Last year, Shatner became a “rocket man” of sorts when he joined Jeff Bezos on his Blue Origin flight to space. But long before that, Shatner pursued a musical career with spoken-word recordings of popular songs. His debut album, The Transformed Man, had his interpretive renditions of everything from “Mr. Tambourine Man” to “Lucy in the Sky With Diamonds.”

But Wallace pulled a surprise on the actor during a recent interview on his CNN+ show, first giving a warning, jesting that the “Boston Legal” star would “kill” him for what he was about to do.

“No, I would never kill you, I’d torture you,” Shatner assured him.

And… Wallace showed it. Shatner, donned in a wide-lapeled tuxedo and a ruffled shirt, took a long drag on a cigarette, and looked intensely into the camera as he began, “Rocket man… burning out his fuse up here…”

Following the video, Shatner said to Wallace, “Now your audience is going to watch Chris die as I kill you,” prompting a hearty chuckle from the newsman.

Shatner shared that he was asked to do the rendition at the awards show, which wasn’t being broadcast, by its producers for the entertainment of the audience.

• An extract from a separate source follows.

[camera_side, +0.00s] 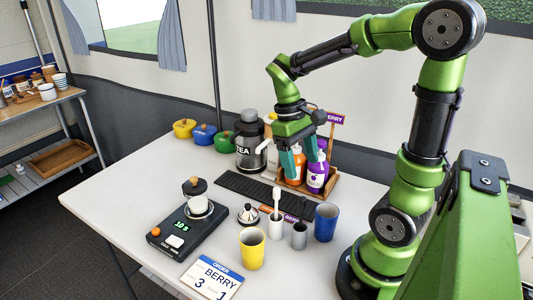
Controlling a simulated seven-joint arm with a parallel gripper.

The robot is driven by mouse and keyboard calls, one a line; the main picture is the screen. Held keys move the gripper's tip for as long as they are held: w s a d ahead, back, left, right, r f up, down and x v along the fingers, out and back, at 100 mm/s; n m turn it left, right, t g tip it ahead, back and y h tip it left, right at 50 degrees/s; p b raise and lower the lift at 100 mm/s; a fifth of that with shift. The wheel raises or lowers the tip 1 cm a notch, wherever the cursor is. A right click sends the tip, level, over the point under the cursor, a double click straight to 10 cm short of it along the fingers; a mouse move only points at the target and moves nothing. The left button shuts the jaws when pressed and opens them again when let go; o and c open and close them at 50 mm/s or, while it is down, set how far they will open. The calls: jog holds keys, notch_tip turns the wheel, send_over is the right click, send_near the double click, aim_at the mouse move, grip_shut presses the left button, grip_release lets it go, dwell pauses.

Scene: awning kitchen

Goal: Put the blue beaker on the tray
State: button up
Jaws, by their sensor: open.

He opted for a neo-noir-esque, Frank Sinatra approach.

“So I was just kidding around,” the two-time Emmy winner said of his belief that the performance was just for attendees. “I didn’t know they were recording it. They released that thing.”

“Well then don’t kill me, kill them,” Wallace joked.

“They’re dead, you never heard from them again,” Shatner said, continuing the gag. “It’s not my proudest moment. But then I re-recorded it on another album the way I thought it should go.”

Fans of Shatner may know that he has had an almost equally long career as a recording artist, dating back to 1968, when he released his debut album “The Transformed Man.” His singing style largely features sprechstimme classic covers, and has long been the subject of fascination, lending it a cult status. In 2018, the actor even released a Christmas album.